-- SOURCE MATERIAL --

------------------------------------

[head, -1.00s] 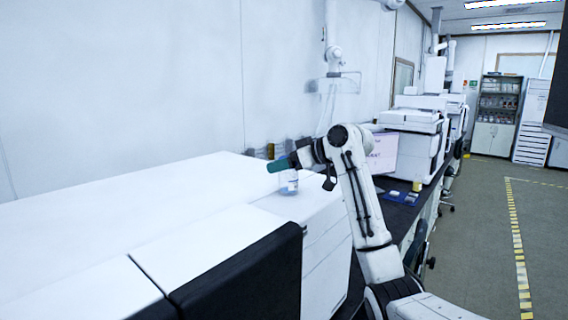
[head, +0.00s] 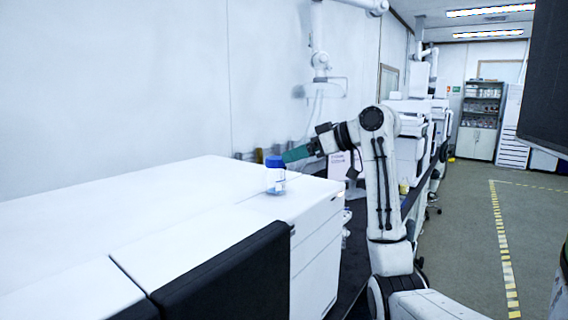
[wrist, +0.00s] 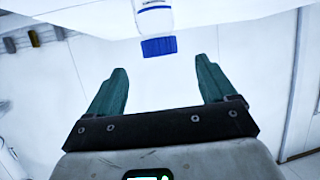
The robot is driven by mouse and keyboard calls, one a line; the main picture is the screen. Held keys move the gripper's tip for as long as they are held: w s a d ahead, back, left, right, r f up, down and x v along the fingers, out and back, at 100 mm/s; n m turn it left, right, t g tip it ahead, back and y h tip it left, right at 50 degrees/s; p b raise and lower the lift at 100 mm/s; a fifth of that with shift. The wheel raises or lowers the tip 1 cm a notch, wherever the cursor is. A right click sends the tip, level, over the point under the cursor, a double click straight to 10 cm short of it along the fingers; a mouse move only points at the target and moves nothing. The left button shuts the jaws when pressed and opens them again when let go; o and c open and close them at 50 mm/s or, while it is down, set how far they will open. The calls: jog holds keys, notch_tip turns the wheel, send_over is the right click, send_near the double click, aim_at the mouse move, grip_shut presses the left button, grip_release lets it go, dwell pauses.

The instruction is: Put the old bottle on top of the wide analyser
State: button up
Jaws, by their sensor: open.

------------------------------------

-- TASK REQUIREMENTS --
Pictures are excluded; output everything else in the data verbatim.

-- WRITTEN ANSWER --
[head, -1.00s] 
[head, +0.00s] 
[wrist, +0.00s] 
The robot is driven by mouse and keyboard calls, one a line; the main picture is the screen. Held keys move the gripper's tip for as long as they are held: w s a d ahead, back, left, right, r f up, down and x v along the fingers, out and back, at 100 mm/s; n m turn it left, right, t g tip it ahead, back and y h tip it left, right at 50 degrees/s; p b raise and lower the lift at 100 mm/s; a fifth of that with shift. The wheel raises or lowers the tip 1 cm a notch, wherever the cursor is. A right click sends the tip, level, over the point under the cursor, a double click straight to 10 cm short of it along the fingers; a mouse move only points at the target and moves nothing. The left button shuts the jaws when pressed and opens them again when let go; o and c open and close them at 50 mm/s or, while it is down, set how far they will open. The calls: jog holds keys, notch_tip turns the wheel, send_over is the right click, send_near the double click, aim_at the mouse move, grip_shut presses the left button, grip_release lets it go, dwell pauses.

The instruction is: Put the old bottle on top of the wide analyser
State: button up
Jaws, by their sensor: open.

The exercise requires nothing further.